The suit comes as Ulta has been making headlines over the past week after Kylie Jenner sold off a majority stake in her eponymous cosmetics company to Coty for a cool $600 million. To date, Jenner “still has a partnership with Ulta to sell her products in its stores,” per CNBC, a relationship that began last November and led to several quarters of revenue growth for Ulta. Yet, despite the Kylie, Coty news, and its additional of Jenner’s sister Kim Kardashian’s KKW beauty collection to its roster of buzzy brands, Ulta’s stock continues to fall, bringing its price down almost 40 percent compared to its all-time closing high in July.

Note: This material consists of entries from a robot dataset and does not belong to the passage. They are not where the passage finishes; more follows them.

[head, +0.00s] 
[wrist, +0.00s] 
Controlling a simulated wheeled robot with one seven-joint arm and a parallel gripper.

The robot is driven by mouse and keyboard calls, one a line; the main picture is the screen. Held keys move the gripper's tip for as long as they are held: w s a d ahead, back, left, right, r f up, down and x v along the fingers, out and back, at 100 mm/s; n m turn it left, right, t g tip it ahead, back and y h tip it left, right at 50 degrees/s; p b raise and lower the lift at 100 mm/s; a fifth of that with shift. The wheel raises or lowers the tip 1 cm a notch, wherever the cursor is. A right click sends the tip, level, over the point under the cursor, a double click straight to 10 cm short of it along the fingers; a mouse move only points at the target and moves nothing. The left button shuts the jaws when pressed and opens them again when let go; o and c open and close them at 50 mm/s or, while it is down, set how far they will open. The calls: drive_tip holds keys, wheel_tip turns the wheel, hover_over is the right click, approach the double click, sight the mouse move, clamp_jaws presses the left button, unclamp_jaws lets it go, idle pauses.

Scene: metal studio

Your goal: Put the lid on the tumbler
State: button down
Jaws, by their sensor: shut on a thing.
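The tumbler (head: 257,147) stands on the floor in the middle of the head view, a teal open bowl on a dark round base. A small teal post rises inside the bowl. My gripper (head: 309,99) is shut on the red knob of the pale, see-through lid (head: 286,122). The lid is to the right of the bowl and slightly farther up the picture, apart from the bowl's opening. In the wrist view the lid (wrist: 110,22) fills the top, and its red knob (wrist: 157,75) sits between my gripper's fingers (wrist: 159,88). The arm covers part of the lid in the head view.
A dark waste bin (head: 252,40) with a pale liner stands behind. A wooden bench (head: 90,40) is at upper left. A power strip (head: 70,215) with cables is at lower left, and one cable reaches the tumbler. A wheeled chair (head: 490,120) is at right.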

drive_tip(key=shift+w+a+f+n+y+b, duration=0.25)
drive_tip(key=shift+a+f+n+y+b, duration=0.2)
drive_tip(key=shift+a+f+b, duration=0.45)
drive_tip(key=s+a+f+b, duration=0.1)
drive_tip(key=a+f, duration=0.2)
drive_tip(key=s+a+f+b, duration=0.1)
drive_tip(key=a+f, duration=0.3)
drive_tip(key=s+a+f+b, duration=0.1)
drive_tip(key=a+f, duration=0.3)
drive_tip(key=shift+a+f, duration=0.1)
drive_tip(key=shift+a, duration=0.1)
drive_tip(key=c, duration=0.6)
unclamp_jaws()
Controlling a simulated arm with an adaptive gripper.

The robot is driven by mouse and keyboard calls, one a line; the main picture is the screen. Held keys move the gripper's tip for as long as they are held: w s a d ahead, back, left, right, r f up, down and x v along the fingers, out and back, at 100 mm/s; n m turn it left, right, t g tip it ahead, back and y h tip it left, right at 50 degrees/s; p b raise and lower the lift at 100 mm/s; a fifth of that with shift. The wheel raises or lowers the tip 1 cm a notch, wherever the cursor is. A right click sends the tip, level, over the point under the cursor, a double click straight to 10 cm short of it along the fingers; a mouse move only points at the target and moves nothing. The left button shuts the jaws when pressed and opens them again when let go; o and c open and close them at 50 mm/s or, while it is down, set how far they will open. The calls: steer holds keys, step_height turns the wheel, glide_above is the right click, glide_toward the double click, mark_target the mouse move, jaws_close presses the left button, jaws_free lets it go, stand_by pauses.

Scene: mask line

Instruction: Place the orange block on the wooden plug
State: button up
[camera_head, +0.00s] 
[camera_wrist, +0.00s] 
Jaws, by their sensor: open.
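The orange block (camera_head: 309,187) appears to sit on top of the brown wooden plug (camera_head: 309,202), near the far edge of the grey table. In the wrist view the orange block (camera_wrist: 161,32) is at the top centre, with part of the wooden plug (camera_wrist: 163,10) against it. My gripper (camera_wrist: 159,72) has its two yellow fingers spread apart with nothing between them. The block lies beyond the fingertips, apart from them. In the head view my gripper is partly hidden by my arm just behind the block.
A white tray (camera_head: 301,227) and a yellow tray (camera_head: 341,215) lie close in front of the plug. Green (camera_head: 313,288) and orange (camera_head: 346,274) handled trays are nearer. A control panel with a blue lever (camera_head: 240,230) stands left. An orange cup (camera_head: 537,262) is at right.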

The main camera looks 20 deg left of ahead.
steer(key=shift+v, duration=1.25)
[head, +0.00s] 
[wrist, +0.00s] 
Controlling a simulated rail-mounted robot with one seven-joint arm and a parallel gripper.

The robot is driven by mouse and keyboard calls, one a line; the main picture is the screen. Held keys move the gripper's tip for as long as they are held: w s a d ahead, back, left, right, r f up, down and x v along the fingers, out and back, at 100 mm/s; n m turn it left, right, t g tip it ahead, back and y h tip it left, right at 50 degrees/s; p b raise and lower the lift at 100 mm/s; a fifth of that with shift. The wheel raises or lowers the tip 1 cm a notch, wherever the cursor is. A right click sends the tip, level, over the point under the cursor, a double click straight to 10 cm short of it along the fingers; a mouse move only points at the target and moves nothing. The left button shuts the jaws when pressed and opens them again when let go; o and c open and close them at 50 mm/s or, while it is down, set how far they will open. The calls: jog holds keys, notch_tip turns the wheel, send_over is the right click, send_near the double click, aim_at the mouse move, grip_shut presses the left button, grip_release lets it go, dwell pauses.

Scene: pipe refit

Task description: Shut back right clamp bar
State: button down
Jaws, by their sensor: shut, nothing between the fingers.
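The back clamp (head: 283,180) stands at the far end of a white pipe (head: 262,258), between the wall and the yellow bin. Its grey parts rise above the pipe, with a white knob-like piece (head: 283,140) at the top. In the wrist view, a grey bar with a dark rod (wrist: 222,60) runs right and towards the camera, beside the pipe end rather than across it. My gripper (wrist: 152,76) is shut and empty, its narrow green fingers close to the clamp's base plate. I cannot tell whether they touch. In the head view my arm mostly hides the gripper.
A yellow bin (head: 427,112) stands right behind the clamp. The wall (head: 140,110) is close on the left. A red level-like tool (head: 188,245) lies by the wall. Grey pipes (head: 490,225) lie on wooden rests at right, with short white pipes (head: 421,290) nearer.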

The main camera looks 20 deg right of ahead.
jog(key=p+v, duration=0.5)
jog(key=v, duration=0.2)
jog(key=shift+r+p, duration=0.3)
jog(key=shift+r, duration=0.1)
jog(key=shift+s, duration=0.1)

Beginning a month later, however, Ulta’s stock began to drop with the release of the company’s Q2 revenue report, which saw it lower its earnings and revenue growth guidance for the rest of the year. Despite Ulta’s ability to “drive meaningful market share growth in makeup across mass and prestige,” the company stated that it is “clear that cosmetics in the overall U.S. market is challenged … resulting in a soft cycle for the cosmetics category in the U.S. as innovation and newness brought to the market has not driven the expected growth.”
Mary Kay’s lawsuit, thus, “underscores the funk the former highflier has been in,” says Barron’s, and at least “some analysts don’t see it lifting soon.”
*Mary Kay, Inc. v. Ulta Beauty, Inc., and Ulta Beauty Cosmetics, LLC, 3:19-cv-02764 (N.D. Tex.).